═════ Exercise input ═════

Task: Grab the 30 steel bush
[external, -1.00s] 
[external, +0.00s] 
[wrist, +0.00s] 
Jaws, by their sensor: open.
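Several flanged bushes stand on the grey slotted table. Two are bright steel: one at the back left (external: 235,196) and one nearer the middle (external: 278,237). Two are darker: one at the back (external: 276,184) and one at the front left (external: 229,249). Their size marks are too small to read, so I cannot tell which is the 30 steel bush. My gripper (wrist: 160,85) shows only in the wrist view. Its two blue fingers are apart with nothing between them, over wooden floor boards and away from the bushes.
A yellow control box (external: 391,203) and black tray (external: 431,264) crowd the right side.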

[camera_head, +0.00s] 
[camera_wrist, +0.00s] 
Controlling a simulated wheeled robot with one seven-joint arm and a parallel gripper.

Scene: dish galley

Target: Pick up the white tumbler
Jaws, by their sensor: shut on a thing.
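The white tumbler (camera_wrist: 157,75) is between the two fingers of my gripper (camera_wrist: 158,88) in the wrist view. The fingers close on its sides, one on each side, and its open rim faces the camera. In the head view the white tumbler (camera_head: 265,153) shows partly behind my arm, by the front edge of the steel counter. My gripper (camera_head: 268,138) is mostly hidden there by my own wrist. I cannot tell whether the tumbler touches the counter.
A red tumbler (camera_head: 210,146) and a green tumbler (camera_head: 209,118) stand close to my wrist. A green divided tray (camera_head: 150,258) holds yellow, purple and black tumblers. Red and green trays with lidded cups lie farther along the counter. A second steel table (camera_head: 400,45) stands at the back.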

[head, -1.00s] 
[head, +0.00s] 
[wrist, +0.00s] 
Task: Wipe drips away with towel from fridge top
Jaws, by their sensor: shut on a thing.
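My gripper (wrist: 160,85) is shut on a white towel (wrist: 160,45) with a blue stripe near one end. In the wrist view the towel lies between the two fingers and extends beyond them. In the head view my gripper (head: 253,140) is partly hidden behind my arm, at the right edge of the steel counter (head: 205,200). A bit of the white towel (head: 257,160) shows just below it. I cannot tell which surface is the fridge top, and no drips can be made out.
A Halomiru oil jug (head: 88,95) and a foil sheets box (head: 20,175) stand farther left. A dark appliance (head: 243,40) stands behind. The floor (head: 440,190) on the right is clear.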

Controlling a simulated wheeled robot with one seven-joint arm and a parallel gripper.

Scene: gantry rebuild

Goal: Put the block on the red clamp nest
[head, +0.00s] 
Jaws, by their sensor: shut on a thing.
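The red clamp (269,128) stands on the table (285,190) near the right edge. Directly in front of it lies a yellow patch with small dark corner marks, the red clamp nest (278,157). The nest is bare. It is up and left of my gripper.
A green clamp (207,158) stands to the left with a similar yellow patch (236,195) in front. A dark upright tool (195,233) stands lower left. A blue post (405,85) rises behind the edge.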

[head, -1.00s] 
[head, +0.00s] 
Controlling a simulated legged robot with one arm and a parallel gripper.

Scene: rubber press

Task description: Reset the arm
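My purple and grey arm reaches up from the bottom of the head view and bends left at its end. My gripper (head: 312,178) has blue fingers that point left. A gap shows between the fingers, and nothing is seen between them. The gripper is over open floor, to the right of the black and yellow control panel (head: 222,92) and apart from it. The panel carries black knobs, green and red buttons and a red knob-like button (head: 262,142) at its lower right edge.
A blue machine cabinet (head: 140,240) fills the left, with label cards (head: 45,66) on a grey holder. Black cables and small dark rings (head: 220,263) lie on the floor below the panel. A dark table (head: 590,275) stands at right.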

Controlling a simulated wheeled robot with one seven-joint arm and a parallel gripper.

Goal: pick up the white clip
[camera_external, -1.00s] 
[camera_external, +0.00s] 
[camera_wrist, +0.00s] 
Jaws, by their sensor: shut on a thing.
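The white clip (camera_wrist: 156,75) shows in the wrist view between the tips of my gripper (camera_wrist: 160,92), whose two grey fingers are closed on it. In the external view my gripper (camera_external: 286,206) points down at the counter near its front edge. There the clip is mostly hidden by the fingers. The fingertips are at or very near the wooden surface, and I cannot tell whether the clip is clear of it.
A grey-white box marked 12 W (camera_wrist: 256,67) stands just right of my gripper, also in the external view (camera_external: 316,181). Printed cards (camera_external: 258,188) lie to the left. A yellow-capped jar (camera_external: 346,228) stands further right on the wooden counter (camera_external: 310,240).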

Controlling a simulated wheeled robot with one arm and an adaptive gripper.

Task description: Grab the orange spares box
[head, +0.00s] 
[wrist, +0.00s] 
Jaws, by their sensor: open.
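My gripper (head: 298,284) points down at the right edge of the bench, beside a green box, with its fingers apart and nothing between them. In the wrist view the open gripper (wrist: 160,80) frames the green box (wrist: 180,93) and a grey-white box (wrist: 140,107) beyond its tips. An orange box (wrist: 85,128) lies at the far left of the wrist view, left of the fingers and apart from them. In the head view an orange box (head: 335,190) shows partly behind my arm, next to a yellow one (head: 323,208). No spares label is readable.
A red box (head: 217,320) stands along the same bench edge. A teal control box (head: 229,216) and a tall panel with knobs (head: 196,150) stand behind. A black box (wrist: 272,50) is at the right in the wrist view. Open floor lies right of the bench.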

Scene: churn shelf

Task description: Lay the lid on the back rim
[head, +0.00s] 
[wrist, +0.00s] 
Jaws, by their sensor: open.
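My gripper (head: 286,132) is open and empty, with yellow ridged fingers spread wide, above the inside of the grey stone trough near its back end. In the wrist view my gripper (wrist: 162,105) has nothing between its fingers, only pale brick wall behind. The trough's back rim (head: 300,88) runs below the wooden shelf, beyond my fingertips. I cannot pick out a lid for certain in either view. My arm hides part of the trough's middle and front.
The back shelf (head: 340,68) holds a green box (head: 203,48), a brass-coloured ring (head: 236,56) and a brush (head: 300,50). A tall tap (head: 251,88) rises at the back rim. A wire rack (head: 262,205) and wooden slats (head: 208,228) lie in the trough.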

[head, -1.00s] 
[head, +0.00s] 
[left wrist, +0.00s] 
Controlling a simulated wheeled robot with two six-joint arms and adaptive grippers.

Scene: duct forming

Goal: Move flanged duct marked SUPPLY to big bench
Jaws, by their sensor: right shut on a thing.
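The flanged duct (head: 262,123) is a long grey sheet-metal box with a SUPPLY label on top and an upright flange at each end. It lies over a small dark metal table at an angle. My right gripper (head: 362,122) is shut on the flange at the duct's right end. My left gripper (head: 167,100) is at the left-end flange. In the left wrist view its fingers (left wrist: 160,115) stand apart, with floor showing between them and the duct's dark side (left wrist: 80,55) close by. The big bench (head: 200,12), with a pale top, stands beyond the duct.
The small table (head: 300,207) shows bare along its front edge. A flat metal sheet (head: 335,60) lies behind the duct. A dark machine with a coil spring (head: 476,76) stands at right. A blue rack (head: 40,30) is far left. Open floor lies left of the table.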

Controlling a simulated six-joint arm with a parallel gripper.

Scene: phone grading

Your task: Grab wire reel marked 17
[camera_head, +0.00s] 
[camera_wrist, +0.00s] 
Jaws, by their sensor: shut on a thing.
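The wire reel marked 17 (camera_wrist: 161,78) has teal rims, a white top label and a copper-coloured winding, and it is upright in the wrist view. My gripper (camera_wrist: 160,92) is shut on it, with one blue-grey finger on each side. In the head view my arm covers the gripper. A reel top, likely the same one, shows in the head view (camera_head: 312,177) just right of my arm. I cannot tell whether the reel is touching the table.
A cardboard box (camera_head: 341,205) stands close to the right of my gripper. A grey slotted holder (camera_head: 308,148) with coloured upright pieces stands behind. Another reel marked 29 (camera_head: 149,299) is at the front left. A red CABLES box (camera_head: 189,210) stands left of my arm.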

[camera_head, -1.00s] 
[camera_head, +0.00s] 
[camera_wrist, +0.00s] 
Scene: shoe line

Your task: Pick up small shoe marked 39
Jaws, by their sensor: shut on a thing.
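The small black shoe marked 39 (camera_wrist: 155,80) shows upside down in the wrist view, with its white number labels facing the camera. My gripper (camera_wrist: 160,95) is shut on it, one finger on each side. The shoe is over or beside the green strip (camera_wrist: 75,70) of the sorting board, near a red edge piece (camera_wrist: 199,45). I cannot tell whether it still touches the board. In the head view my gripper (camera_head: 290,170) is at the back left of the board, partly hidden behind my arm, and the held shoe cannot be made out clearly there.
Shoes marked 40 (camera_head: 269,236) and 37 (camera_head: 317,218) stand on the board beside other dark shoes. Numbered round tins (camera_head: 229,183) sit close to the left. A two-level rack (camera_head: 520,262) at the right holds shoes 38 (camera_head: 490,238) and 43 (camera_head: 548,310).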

═════

Find how many lines include the string "Controlling" and report that number alone.

7